• Problem details:
Repeat the listing in full, preserving every character.

****

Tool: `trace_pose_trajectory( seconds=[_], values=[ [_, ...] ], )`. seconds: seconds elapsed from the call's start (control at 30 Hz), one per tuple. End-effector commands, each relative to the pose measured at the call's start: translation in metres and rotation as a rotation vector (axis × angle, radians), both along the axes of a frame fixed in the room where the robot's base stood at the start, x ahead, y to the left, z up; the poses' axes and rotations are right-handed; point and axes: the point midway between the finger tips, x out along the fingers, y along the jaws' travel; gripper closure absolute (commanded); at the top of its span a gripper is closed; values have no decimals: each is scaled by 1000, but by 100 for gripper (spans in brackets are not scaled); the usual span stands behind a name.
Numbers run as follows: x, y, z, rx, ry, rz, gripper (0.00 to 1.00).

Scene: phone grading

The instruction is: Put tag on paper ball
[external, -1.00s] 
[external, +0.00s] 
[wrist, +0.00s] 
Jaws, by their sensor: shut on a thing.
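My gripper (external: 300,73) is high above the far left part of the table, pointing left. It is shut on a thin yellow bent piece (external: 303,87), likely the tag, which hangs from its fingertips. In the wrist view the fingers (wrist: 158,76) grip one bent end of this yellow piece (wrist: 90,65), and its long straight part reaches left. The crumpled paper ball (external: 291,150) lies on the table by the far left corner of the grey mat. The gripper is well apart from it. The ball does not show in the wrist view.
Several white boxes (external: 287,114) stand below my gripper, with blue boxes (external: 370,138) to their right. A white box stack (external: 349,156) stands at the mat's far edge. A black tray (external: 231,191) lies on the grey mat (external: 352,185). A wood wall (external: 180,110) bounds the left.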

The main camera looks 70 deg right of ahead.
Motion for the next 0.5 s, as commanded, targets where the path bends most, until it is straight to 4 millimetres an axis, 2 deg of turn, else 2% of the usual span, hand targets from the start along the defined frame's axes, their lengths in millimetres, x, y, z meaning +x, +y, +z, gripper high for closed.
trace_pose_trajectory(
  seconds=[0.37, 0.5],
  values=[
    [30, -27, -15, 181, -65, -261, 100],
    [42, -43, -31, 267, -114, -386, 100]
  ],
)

****

• Answer to this problem:
Tool: `trace_pose_trajectory( seconds=[_], values=[ [_, ...] ], )`. seconds: seconds elapsed from the call's start (control at 30 Hz), one per tuple. End-effector commands, each relative to the pose measured at the call's start: translation in metres and rotation as a rotation vector (axis × angle, radians), both along the axes of a frame fixed in the room where the robot's base stood at the start, x ahead, y to the left, z up; the poses' axes and rotations are right-handed; point and axes: the point midway between the finger tips, x out along the fingers, y along the jaws' travel; gripper closure absolute (commanded); at the top of its span a gripper is closed; values have no decimals: each is scaled by 1000, but by 100 for gripper (spans in brackets are not scaled); the usual span stands behind a name.
Numbers run as follows: x, y, z, rx, ry, rz, gripper (0.00 to 1.00).

Scene: phone grading

The instruction is: Put tag on paper ball
[external, -1.00s] 
[external, +0.00s] 
[wrist, +0.00s] 
Jaws, by their sensor: shut on a thing.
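My gripper (external: 300,73) is high above the far left part of the table, pointing left. It is shut on a thin yellow bent piece (external: 303,87), likely the tag, which hangs from its fingertips. In the wrist view the fingers (wrist: 158,76) grip one bent end of this yellow piece (wrist: 90,65), and its long straight part reaches left. The crumpled paper ball (external: 291,150) lies on the table by the far left corner of the grey mat. The gripper is well apart from it. The ball does not show in the wrist view.
Several white boxes (external: 287,114) stand below my gripper, with blue boxes (external: 370,138) to their right. A white box stack (external: 349,156) stands at the mat's far edge. A black tray (external: 231,191) lies on the grey mat (external: 352,185). A wood wall (external: 180,110) bounds the left.

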The main camera looks 70 deg right of ahead.
Motion for the next 0.5 s, as commanded, targets where the path bends most, until it is straight to 4 millimetres an axis, 2 deg of turn, else 2% of the usual span, hand targets from the start along the defined frame's axes, their lengths in millimetres, x, y, z meaning +x, +y, +z, gripper high for closed.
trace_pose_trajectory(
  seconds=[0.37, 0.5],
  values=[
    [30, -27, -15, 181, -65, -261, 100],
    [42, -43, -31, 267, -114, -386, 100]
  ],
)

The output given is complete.